--- Start Data section ---

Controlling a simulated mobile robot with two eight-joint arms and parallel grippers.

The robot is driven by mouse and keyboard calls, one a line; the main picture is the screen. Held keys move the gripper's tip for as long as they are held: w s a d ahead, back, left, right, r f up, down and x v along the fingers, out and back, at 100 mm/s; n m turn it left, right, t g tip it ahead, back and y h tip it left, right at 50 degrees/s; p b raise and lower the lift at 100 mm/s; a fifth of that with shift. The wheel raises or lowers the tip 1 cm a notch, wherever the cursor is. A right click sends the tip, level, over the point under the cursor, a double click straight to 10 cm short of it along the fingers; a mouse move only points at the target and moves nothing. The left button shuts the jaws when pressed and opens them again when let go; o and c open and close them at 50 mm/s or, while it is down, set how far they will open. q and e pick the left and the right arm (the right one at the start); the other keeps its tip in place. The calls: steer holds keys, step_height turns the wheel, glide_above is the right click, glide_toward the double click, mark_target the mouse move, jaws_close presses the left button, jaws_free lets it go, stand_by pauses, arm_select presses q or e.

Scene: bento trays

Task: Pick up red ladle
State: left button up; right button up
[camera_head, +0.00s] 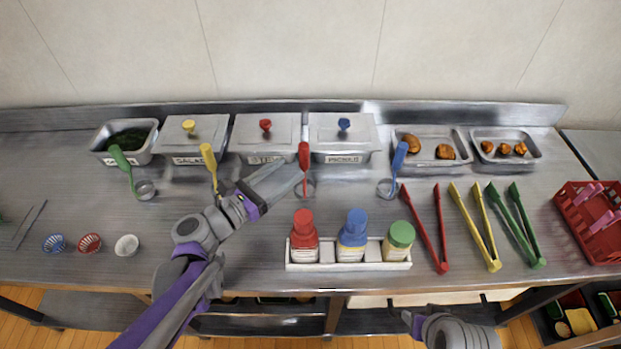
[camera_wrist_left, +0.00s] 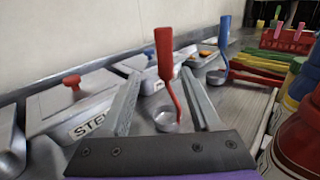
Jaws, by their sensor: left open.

--- End Data section ---

Repeat the full listing above exactly, with no pictures in the copy.

Controlling a simulated mobile robot with two eight-joint arms and parallel grippers.

The robot is driven by mouse and keyboard calls, one a line; the main picture is the screen. Held keys move the gripper's tip for as long as they are held: w s a d ahead, back, left, right, r f up, down and x v along the fingers, out and back, at 100 mm/s; n m turn it left, right, t g tip it ahead, back and y h tip it left, right at 50 degrees/s; p b raise and lower the lift at 100 mm/s; a fifth of that with shift. The wheel raises or lowers the tip 1 cm a notch, wherever the cursor is. A right click sends the tip, level, over the point under the cursor, a double click straight to 10 cm short of it along the fingers; a mouse move only points at the target and moves nothing. The left button shuts the jaws when pressed and opens them again when let go; o and c open and close them at 50 mm/s or, while it is down, set how far they will open. q and e pick the left and the right arm (the right one at the start); the other keeps its tip in place. The calls: steer holds keys, step_height turns the wheel, glide_above is the right click, glide_toward the double click, mark_target the mouse move, jaws_close presses the left button, jaws_free lets it go, stand_by pauses, arm_select presses q or e.

Scene: bento trays

Task: Pick up red ladle
State: left button up; right button up
[camera_head, +0.00s] 
[camera_wrist_left, +0.00s] 
Jaws, by their sensor: left open.

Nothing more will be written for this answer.